Pull out every line from the listing that has the word "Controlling".

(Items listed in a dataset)
====================

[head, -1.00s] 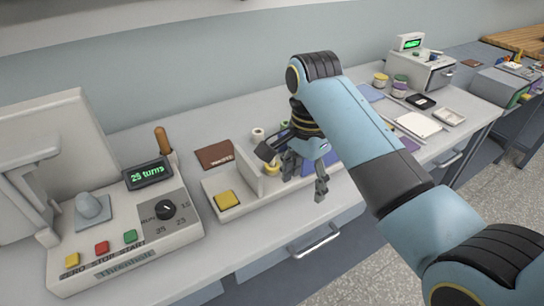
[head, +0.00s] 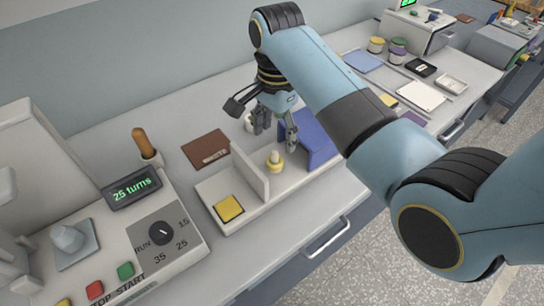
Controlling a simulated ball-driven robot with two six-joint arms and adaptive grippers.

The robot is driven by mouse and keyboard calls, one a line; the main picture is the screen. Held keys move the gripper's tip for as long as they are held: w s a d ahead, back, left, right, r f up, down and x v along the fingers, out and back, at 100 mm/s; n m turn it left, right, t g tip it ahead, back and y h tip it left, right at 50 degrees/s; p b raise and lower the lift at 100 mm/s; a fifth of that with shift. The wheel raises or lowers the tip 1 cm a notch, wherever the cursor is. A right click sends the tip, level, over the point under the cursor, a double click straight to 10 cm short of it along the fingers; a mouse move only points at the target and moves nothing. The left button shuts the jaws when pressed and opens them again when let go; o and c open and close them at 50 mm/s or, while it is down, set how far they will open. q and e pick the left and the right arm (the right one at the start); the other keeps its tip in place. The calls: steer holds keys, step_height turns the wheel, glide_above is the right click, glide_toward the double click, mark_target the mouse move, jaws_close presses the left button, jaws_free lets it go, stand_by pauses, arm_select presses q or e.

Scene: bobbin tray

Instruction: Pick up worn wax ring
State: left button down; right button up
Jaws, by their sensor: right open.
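A pale yellow ring (head: 276,166) sits around a short light post on the cream tray (head: 255,210), just right of the upright divider. I take it for the worn wax ring, but its wear is too small to make out. My right gripper (head: 276,138) is open and points down above and slightly behind this ring, with no visible contact. A small white round piece (head: 249,121) stands behind the gripper's left finger and is partly hidden. My left gripper is out of view.
A yellow square pad (head: 229,208) lies in the tray's left part. A blue block (head: 318,138) stands close to the gripper's right. A brown card (head: 206,149) lies behind the tray. The turns-counter machine (head: 160,255) fills the left.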

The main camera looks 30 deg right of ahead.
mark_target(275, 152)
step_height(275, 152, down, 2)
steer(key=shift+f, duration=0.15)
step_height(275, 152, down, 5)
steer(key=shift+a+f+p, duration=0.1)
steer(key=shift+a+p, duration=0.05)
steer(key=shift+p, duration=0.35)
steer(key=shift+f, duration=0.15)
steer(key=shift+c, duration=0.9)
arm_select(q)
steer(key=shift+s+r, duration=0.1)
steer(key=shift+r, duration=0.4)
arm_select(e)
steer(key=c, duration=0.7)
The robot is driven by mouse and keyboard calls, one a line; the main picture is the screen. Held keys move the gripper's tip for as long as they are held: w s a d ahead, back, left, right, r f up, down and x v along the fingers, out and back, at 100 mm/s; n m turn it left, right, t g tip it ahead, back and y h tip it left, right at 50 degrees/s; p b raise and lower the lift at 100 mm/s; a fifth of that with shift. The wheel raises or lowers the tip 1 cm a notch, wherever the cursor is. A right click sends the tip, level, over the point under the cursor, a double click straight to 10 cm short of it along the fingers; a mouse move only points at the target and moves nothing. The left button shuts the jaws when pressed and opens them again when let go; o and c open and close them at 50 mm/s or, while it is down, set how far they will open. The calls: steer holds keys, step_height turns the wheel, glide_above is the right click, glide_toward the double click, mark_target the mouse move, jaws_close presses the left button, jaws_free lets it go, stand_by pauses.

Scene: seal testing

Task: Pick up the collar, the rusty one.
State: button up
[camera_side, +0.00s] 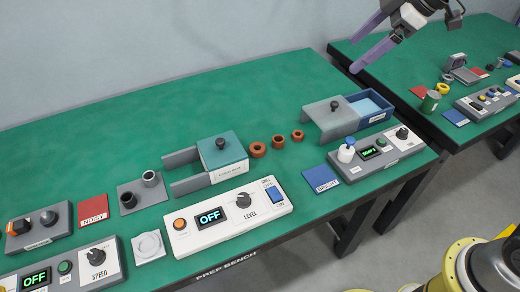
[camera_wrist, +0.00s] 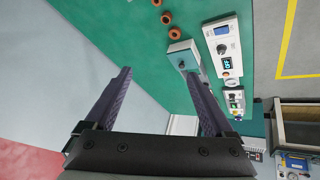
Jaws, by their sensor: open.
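Three rusty orange-brown rings lie in a row on the green bench in the side view: a larger one (camera_side: 258,149), a middle one (camera_side: 278,141) and a smaller one (camera_side: 297,135). I cannot tell which is the collar. My gripper (camera_side: 356,54) is open and empty, high above the far right of the bench. Its purple fingers (camera_wrist: 157,73) are spread apart, away from the rings.
A teal-lidded box (camera_side: 222,150) stands left of the rings, and a grey-lidded blue drawer box (camera_side: 330,118) right of them. A white LEVEL panel (camera_side: 228,216) lies in front. A second bench (camera_side: 430,70) stands at right. The bench behind the rings is clear.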

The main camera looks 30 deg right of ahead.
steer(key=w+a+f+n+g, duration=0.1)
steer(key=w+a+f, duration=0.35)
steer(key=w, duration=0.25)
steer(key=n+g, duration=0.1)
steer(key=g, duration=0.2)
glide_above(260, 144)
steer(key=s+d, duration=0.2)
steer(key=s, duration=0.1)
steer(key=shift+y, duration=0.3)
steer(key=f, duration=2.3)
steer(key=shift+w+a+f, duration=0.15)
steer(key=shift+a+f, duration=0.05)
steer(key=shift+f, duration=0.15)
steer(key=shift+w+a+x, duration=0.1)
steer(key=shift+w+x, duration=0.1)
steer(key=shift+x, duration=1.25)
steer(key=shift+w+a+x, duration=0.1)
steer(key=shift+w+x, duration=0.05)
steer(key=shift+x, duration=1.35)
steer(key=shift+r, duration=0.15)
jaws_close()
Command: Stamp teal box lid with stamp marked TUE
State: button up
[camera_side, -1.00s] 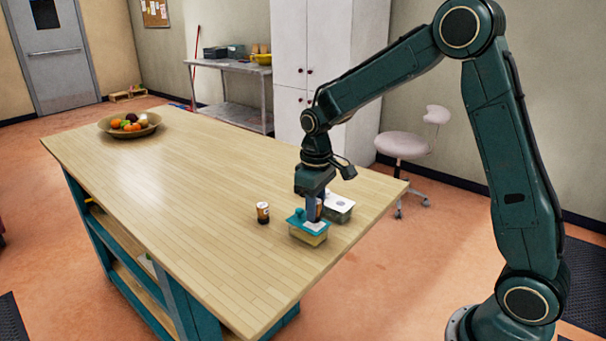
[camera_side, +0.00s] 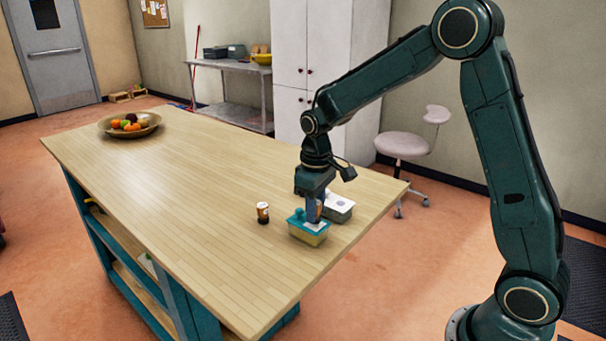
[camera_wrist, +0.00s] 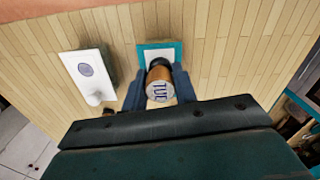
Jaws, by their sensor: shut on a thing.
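The teal-lidded box (camera_side: 309,234) stands near the right edge of the wooden table, with a clear lower part and a knob on its lid. In the wrist view its teal lid (camera_wrist: 177,44) carries a white label (camera_wrist: 152,50). My gripper (camera_side: 315,216) is shut on the stamp marked TUE (camera_wrist: 159,90) and holds it over the label. The TUE marking faces the wrist camera. The stamp's lower end partly hides the label, and I cannot tell whether it touches it.
A white-lidded box (camera_side: 341,208) stands close behind the teal one. Another small stamp (camera_side: 263,213) stands left of the teal box. A fruit bowl (camera_side: 107,127) is far off. The table's middle is clear.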

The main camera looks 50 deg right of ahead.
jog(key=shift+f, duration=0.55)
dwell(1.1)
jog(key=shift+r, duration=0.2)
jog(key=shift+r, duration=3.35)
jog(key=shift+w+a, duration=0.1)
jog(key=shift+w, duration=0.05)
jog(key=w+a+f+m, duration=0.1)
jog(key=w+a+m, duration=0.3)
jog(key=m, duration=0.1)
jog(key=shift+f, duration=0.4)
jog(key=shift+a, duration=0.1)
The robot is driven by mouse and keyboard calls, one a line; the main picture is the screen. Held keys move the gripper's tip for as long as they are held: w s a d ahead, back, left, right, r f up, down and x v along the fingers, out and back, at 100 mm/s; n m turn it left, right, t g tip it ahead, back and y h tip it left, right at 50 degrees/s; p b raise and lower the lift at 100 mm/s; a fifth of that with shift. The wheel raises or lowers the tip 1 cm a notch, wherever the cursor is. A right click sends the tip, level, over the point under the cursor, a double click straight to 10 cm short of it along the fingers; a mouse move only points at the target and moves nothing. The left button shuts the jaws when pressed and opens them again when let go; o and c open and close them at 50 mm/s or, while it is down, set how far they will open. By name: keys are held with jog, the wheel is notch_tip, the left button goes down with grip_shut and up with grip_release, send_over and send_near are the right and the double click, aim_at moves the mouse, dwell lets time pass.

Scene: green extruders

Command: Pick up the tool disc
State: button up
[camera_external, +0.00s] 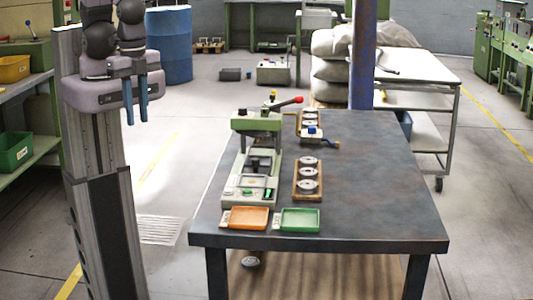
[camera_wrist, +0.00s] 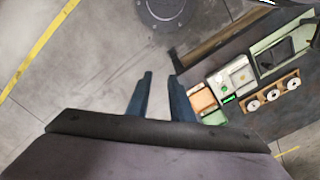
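Three grey tool discs with dark centres, the middle one here (camera_external: 309,173), lie in a row in a wooden rack (camera_external: 296,196) on the table. The discs also show at the right of the wrist view (camera_wrist: 272,95). More round pieces (camera_external: 309,123) sit in a second rack farther back, partly hidden. I cannot tell which disc is meant. My gripper (camera_external: 136,118) hangs fingers down, left of the table and above its top, far from the discs. In the wrist view its two blue fingers (camera_wrist: 160,76) are apart with nothing between them.
A green press (camera_external: 257,145) with a red-knobbed lever stands left of the rack. An orange tray (camera_external: 245,217) and a green tray (camera_external: 299,220) lie at the table's front. The right side of the dark table (camera_external: 375,180) is clear. A blue post (camera_external: 362,55) rises behind.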

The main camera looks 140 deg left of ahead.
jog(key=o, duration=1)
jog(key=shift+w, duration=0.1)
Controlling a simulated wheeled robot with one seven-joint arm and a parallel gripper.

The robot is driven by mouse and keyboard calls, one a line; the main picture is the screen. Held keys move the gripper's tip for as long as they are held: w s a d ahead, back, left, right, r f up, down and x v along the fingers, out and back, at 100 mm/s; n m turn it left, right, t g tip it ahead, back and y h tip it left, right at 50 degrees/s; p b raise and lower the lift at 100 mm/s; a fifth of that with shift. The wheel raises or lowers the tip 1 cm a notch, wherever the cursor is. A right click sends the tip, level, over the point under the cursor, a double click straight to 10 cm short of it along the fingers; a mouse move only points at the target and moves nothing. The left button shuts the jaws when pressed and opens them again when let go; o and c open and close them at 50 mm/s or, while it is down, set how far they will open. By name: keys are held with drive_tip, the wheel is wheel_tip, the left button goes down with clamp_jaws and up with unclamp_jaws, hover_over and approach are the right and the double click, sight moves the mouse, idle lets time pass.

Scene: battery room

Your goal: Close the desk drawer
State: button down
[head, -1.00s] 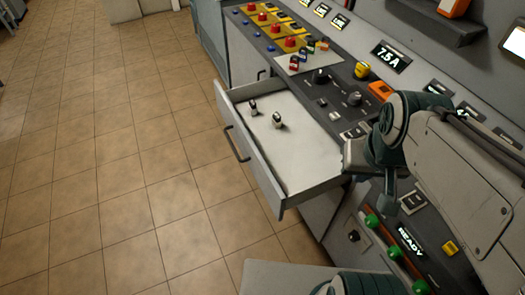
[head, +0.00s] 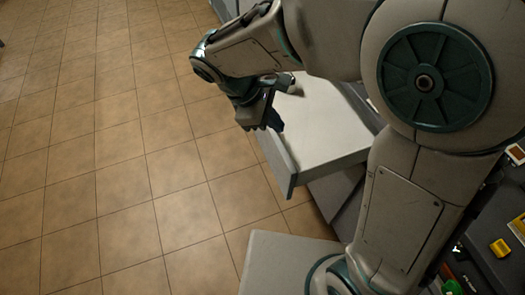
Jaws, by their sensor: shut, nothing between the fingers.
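The desk drawer (head: 328,139) is pulled out from the grey console in the head view. Its near front corner and bare white floor show, and my arm covers its far part, its handle and most of what lies inside. My gripper (head: 273,126) is at the outer side of the drawer's front panel (head: 276,165), pointing down near its top edge. The fingers look shut and hold nothing. I cannot tell whether they touch the panel.
Tiled floor (head: 120,150) is open to the left of the drawer. A light grey flat surface (head: 285,262) is at the bottom. My arm hides most of the console; a yellow button (head: 500,248) shows at the lower right.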

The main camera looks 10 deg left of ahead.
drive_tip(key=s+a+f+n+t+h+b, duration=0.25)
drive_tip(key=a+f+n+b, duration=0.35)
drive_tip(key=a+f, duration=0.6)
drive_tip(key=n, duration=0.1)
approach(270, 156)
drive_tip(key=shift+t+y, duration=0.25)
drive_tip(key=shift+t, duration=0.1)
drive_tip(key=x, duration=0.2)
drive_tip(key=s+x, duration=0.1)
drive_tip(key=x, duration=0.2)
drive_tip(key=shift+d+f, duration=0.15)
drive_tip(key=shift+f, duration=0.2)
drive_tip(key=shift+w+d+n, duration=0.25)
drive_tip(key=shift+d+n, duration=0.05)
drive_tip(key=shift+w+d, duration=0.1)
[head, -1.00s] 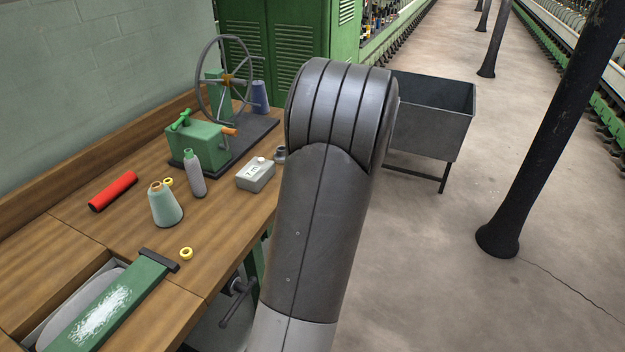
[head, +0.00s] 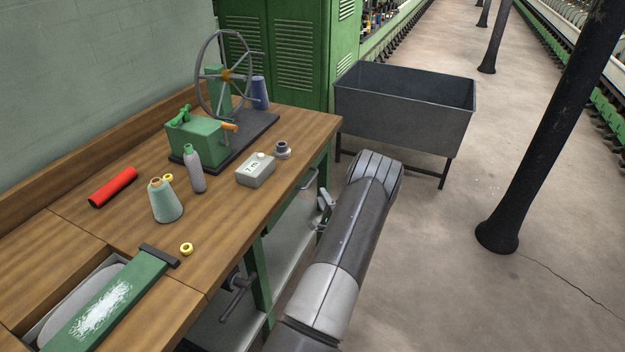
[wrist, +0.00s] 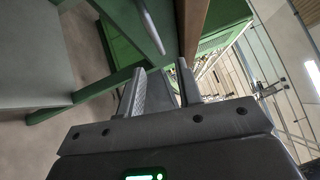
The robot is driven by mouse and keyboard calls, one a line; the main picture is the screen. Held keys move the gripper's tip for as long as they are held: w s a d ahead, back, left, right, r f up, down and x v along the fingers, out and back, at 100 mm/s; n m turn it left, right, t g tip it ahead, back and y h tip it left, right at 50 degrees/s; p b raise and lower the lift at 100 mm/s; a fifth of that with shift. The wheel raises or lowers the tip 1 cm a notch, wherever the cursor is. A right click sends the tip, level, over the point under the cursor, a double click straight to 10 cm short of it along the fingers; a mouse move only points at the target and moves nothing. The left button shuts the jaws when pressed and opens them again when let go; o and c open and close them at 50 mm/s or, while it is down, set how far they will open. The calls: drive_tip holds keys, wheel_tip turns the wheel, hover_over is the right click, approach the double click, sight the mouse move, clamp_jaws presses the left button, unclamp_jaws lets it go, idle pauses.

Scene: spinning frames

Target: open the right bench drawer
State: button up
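The right bench drawer (head: 322,166) is the green front under the right end of the bench top, and it looks closed. Its grey bar handle (head: 308,179) shows on the front. My gripper (head: 323,211) is beside the bench front, just below and right of the handle, and partly hidden by my arm. In the wrist view my gripper (wrist: 161,80) has its two fingers apart with nothing between them. A grey bar, apparently the handle (wrist: 151,28), lies ahead of the fingertips, apart from them.
A vise handle (head: 237,298) sticks out in front. A dark metal bin (head: 405,110) stands to the right. The floor (head: 440,270) right of my arm is clear.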

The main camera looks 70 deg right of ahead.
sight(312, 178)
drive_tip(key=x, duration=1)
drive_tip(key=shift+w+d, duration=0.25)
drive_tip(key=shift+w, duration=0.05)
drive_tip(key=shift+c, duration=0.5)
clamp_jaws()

====================

OUTPUT FOR THIS TASK:
Controlling a simulated ball-driven robot with two six-joint arms and adaptive grippers.
Controlling a simulated wheeled robot with one seven-joint arm and a parallel gripper.

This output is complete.